I'll let you know how it goes.

The JFET model that you are looking at contains parameters that Multisim does not support yet as of 10.1. However, we are working on support for more advanced models and the 2N3458 should be supported with the next major release of Multisim.

Sorry for the inconvenience.

Ok, I've modified the circuit.  Clearly I'm getting distortion, even though the time domain signal (the scope) looks ok.

But now I know the harmonic levels!  Thanks yyao!

I've attached the new circuit.  Notice that, using the switch, you can see the before and after spectrum analysis. 

But I still don't know about the JFET part model.  I built that model by copying the symbol but substituting On-Semi's model and then tweaking the pin out definition in the manner

(alphabetical order and rotate)

d-g-s

s-d-g

g-s-d

until things seemed right.  It was a matter of "syncing up" the symbol with the voltages on the meter.  However, with a JFET it's tricky, in that the source and the drain are generally interchangeable as I understand it.

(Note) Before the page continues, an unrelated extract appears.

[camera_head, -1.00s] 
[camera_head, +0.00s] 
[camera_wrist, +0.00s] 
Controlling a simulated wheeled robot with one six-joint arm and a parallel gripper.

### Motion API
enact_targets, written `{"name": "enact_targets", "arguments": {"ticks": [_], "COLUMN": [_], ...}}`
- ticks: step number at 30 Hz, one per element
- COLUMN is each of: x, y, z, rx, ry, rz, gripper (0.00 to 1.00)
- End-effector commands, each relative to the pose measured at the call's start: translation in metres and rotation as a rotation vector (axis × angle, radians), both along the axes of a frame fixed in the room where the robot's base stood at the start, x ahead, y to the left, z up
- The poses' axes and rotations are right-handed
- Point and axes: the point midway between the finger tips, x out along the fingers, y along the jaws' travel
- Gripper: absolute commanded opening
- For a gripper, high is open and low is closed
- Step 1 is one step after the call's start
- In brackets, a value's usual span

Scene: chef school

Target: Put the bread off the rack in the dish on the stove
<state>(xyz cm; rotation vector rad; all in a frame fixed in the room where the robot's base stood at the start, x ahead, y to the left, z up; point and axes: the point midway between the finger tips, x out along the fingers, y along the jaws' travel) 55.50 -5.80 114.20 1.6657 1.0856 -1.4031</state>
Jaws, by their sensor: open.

A JFET's like a doughnut and a doughnut hole or maybe a dumbell and center ring.  The materials are P and N.  The idea is to vary the reverse bias to expand or contract the depletion region between the P and N materials.  Too much reverse biasing and the channel (the dumbell or doughnut hole) is pinched off, raising the resistance of the channel to essentially open.  Too little reverse bias and the channel (the dumbell or doughnut hole) resistance decreases to essentially short, permitting excessive current flow.  The trick is to keep the reverse bias in the middle some where.  In most JFETs (as I understand it), the channel is symmetrical at the top and bottom; therefore, standing alone, there is no difference between the source and the drain.  But I'd still like my model to work correctly.  I'd think that my biasing network would be the key to maintaining the symmetry, where it'd be all about the biasing network having as little influence as possible on the JFET's channel.  Right?

Radically changing the subject briefly, what's the "security copy" of a circuit file about?  I'm thinking it's not the one that should be uploaded to this forum, but I don't know or know why.